On the subject of unpleasant expression, Reagan has said no such thing. Indeed, he has exerted all his political suasion to put the Humpty-Dumpty of traditional morality back together again. His Administration has aligned itself with Fundamentalist vigilantes, and it created a commission that studied and in 1986 condemned pornography. To hard-core Reaganites, Carlin's freedom of expression must translate as "air pollution." After all, the comedian's monologue about the "seven dirty words" provoked a 1978 Supreme Court case after a child heard those words on the radio 14 years ago. Had that boy earned the freedom to get his ears scorched as his father idly twisted the dial? (The court ruled that "patently offensive" language could be regulated on radio and TV.) Do other boys and girls have the freedom to tune in Midnight Blue, or to rent "documentary" snuff films like Faces of Death at their local video stores? Does any jerk with a movie camera have the freedom to exploit and profit from the weaknesses of his performers, his audience and the law?

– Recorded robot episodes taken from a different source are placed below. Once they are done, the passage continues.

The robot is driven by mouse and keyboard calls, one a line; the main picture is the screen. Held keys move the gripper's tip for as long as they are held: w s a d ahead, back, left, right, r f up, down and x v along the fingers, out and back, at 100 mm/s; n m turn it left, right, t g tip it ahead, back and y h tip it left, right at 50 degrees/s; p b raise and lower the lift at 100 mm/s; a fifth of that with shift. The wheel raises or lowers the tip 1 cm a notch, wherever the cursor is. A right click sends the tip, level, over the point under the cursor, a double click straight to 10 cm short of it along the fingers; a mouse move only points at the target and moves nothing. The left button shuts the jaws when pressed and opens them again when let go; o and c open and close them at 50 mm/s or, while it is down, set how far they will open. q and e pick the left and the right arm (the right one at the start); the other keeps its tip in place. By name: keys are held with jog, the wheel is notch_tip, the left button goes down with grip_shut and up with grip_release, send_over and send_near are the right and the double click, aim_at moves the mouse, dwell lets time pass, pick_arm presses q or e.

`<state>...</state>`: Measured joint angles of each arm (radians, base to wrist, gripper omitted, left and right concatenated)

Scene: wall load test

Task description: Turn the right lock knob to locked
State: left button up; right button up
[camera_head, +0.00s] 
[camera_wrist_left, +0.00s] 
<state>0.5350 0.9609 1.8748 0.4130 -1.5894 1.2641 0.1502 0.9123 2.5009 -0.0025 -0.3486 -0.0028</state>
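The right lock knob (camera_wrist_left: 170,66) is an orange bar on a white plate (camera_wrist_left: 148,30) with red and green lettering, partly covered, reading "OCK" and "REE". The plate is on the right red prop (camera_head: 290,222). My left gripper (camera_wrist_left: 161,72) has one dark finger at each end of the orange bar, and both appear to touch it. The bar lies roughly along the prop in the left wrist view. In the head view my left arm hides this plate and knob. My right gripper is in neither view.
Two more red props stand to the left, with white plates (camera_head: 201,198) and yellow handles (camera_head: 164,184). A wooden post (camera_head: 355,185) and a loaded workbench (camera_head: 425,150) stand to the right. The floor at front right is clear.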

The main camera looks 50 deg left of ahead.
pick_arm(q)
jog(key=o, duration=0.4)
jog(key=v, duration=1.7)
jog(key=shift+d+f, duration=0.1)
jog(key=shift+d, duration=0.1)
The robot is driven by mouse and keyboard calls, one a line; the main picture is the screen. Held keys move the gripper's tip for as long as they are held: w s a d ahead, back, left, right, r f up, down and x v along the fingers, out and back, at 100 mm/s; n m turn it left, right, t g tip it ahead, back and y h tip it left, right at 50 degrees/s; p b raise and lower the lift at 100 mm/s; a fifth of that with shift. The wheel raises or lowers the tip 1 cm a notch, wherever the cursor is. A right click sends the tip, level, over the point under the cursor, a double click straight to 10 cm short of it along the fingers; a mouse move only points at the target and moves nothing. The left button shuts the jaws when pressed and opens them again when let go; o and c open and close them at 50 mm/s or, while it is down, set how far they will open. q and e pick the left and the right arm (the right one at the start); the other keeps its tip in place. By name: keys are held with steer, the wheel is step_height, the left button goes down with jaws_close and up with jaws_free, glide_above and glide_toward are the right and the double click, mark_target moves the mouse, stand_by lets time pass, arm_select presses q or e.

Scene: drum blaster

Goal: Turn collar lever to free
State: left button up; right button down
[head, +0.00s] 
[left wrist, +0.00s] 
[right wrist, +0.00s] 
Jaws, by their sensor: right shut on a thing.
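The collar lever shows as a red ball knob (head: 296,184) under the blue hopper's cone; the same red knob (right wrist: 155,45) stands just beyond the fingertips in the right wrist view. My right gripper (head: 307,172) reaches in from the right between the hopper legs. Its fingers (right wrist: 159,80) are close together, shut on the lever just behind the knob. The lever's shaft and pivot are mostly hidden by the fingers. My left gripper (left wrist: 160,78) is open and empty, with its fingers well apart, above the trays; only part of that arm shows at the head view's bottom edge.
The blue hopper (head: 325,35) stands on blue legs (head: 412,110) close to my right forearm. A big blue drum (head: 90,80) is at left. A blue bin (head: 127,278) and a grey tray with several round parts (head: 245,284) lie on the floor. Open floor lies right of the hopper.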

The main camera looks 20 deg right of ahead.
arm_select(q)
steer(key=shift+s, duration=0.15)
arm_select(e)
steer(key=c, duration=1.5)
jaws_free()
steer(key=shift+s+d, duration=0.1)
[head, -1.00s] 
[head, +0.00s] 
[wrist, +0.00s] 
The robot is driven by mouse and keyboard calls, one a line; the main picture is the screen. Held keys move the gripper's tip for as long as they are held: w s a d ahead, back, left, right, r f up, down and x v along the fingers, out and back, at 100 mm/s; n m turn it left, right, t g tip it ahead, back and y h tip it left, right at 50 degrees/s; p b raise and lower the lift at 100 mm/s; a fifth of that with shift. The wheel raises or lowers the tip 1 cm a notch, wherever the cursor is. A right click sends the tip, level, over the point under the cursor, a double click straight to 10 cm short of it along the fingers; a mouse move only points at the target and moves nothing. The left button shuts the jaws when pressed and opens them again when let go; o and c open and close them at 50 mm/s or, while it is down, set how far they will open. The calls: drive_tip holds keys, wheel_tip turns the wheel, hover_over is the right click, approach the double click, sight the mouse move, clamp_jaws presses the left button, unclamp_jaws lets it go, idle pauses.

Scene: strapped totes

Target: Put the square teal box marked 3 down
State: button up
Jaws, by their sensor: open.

Since 1980 movie theaters specializing in pornographic fare have been shuttering -- down to about 250 from 700. But porn video is booming. It now accounts for $1 billion in rentals and sales. Indeed, most porn "movies" today are not films but tapes made directly for the bedroom market. From this view, the Reagan counterrevolution in morality looks to be a roaring success: sex is back in the home, where it belongs. The twist is that a lot of it is on TV.